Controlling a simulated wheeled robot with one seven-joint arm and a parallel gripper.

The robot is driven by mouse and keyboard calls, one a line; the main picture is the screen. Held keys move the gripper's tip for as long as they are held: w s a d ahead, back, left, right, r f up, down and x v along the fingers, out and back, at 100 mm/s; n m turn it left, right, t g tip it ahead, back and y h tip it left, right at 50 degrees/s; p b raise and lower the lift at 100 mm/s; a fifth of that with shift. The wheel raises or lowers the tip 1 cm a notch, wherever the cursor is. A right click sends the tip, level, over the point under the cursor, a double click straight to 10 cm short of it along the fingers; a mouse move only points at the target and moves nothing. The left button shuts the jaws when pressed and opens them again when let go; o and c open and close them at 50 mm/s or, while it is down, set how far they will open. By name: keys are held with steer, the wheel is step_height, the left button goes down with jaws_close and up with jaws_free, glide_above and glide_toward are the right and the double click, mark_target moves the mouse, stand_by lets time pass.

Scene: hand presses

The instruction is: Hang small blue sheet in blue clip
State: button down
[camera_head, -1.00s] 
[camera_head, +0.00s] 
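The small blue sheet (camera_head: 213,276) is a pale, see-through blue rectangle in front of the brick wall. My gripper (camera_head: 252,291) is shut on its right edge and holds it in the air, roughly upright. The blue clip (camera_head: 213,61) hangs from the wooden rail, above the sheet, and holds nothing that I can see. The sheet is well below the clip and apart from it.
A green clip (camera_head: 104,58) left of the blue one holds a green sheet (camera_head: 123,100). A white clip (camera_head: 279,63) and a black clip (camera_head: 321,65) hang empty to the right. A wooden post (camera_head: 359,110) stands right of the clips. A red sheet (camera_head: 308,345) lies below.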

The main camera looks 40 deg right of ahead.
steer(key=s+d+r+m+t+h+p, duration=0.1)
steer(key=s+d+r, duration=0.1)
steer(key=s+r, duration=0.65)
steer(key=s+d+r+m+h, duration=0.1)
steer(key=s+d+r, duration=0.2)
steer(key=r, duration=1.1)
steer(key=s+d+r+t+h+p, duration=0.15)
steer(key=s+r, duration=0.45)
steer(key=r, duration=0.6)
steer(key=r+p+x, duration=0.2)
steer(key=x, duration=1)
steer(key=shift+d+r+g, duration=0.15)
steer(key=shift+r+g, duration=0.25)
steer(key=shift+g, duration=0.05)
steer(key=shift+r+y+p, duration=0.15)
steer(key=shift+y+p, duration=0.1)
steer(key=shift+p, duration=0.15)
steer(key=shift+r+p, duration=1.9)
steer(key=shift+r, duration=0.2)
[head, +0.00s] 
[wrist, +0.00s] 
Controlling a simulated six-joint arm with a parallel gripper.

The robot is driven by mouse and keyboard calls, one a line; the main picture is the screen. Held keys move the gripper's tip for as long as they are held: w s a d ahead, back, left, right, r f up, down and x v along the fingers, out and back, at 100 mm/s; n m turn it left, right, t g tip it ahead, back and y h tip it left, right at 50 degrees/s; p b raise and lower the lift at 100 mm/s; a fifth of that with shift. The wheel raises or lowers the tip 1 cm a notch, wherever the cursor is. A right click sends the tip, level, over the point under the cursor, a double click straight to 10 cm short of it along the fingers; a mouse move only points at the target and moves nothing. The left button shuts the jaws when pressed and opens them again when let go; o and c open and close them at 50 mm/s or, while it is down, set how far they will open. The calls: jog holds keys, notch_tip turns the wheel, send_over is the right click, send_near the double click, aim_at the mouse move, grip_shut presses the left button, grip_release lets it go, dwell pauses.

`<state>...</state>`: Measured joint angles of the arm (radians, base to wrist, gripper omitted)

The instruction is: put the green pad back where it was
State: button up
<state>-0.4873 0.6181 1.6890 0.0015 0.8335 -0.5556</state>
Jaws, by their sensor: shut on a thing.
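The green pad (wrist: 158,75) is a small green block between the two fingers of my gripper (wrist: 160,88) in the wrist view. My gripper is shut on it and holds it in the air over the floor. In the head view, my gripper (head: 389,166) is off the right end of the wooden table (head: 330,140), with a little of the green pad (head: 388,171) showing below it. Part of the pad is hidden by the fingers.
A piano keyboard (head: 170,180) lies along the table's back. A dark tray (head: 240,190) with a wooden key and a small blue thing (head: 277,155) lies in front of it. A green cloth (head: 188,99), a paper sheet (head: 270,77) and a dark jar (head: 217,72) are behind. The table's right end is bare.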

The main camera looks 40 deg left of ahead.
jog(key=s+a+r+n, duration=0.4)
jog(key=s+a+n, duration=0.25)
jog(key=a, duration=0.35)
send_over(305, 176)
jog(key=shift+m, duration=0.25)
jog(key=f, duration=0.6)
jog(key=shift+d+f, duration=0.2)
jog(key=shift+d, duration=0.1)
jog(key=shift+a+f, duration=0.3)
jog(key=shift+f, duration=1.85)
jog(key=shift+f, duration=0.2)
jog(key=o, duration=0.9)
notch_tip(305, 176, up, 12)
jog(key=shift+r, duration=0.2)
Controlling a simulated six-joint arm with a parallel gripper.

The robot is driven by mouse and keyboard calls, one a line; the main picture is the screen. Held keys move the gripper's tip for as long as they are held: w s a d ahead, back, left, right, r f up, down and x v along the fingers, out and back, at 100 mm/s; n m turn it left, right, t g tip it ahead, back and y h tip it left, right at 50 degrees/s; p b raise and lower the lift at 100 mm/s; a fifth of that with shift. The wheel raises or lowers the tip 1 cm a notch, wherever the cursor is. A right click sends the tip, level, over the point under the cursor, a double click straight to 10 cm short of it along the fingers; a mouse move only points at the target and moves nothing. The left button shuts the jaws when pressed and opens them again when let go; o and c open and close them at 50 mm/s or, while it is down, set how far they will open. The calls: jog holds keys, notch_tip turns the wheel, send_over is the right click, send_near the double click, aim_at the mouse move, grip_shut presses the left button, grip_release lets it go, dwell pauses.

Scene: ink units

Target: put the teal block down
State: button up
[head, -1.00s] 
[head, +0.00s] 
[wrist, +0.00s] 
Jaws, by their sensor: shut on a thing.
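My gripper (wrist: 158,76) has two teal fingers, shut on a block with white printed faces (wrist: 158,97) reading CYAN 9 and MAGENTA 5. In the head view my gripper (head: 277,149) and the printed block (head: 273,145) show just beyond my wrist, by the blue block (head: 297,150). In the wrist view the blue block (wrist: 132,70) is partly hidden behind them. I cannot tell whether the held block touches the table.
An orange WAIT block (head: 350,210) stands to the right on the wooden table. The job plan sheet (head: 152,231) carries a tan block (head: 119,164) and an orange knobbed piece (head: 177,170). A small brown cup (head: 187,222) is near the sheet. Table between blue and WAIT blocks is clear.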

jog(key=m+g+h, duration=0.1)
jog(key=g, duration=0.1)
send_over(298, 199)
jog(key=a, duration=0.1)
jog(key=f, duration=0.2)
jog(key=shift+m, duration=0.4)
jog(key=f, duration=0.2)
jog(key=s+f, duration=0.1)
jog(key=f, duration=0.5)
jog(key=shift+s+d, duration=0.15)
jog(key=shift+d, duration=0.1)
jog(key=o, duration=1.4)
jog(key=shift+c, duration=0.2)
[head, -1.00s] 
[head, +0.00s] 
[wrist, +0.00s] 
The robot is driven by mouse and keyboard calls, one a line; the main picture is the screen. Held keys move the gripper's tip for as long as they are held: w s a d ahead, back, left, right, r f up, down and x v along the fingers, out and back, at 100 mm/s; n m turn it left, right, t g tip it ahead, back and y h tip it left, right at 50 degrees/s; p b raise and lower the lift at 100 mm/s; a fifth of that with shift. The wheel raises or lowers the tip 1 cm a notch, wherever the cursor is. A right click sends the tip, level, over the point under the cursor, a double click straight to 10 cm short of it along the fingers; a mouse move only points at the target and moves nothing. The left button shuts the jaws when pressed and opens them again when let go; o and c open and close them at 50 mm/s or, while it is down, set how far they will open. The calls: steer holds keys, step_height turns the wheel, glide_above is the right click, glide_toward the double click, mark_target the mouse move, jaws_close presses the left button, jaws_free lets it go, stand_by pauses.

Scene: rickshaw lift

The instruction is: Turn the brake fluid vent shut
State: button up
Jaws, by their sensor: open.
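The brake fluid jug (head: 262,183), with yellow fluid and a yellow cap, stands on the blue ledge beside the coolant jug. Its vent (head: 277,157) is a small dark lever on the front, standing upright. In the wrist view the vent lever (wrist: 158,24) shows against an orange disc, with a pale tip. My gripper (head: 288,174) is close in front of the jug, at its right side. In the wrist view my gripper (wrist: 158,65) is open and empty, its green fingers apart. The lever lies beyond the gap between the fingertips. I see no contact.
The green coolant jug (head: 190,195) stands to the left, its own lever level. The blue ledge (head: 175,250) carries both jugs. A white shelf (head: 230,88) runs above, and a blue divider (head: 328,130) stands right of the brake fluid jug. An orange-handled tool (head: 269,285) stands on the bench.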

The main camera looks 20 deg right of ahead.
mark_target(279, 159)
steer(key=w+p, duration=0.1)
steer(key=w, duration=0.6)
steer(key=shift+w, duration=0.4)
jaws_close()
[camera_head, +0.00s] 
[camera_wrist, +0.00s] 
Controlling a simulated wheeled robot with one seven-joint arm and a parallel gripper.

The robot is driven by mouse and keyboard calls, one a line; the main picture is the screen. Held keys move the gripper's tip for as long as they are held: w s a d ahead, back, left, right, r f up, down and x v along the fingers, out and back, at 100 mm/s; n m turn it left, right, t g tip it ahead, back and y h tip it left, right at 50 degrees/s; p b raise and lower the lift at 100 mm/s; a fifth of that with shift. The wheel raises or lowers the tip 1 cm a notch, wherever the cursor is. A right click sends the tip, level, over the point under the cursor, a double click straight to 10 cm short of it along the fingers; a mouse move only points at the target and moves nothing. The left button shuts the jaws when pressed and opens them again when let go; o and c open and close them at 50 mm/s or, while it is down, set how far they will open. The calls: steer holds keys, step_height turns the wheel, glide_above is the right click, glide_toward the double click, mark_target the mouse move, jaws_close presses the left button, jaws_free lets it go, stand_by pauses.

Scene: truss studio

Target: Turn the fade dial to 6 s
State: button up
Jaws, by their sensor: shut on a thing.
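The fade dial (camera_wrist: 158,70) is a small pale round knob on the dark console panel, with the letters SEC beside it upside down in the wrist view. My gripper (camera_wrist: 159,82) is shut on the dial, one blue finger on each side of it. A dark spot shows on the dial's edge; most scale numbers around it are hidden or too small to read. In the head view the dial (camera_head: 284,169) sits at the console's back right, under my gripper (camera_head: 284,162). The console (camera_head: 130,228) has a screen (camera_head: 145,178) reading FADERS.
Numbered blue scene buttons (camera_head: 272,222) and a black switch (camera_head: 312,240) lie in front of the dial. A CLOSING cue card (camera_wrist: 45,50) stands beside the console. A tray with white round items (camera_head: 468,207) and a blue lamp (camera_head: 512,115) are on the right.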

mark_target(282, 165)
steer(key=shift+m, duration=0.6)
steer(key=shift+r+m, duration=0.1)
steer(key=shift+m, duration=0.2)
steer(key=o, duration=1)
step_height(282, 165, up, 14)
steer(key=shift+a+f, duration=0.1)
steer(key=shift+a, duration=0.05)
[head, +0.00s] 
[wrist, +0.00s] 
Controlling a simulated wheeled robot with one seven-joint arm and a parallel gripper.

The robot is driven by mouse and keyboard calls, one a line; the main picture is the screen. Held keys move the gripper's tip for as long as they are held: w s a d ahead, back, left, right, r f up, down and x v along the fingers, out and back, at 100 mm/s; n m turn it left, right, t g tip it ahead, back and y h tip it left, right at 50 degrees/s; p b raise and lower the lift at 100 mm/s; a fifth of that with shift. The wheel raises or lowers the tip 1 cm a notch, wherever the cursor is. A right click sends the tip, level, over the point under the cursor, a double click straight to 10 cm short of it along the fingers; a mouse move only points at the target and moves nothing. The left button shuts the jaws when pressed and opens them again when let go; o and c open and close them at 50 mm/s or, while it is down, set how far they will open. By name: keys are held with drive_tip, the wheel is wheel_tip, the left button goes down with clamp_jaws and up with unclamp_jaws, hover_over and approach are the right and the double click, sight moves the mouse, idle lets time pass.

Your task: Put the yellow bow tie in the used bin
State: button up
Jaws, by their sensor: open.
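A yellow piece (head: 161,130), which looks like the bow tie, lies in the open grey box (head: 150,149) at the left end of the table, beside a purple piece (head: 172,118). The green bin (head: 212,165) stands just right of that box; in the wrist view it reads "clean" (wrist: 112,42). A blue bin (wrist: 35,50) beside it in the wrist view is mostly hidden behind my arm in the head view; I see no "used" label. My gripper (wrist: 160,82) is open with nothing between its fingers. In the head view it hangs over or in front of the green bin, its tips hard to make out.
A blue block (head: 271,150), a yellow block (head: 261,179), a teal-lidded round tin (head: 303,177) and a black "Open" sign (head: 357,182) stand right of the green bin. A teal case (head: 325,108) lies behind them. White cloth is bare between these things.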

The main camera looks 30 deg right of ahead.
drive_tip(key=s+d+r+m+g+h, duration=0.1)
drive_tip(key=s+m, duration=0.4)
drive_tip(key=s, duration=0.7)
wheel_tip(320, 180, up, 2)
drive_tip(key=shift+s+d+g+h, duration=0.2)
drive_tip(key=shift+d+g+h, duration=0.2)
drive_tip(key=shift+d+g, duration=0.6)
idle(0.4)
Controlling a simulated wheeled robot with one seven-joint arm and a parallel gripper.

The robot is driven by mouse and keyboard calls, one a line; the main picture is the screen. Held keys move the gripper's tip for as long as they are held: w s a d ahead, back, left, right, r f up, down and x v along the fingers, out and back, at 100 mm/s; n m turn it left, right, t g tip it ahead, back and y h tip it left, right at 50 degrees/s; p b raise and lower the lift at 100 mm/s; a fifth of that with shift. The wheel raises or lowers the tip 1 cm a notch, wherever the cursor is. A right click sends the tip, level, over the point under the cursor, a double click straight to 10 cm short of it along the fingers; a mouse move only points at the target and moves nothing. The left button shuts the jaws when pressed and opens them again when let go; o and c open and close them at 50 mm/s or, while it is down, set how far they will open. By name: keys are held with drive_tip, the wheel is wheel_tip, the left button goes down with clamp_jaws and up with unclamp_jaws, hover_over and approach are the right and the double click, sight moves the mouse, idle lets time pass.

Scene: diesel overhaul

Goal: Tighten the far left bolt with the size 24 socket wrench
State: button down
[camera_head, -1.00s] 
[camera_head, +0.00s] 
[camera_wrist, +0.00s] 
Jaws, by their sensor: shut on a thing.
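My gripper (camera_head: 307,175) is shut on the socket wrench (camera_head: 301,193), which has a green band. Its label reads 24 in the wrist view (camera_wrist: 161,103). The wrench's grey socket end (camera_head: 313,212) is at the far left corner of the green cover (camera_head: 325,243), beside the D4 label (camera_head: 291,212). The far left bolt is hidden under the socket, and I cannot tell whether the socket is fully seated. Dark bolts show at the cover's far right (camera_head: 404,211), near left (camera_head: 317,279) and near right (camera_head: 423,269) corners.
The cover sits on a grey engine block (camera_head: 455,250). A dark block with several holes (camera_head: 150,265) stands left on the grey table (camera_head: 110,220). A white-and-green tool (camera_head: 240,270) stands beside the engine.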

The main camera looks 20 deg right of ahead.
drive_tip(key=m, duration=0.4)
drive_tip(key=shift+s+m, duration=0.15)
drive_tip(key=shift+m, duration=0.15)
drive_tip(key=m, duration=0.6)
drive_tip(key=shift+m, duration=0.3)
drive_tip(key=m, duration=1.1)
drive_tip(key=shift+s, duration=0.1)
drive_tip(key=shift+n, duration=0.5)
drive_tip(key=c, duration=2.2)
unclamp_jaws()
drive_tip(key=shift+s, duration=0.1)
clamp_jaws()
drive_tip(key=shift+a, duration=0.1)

→ **WHAT TO WORK ON**: Go through the material above and copy each line that has the word "instruction".

→ **WRITTEN RESPONSE**:
The instruction is: Hang small blue sheet in blue clip
The instruction is: put the green pad back where it was
The instruction is: Turn the brake fluid vent shut

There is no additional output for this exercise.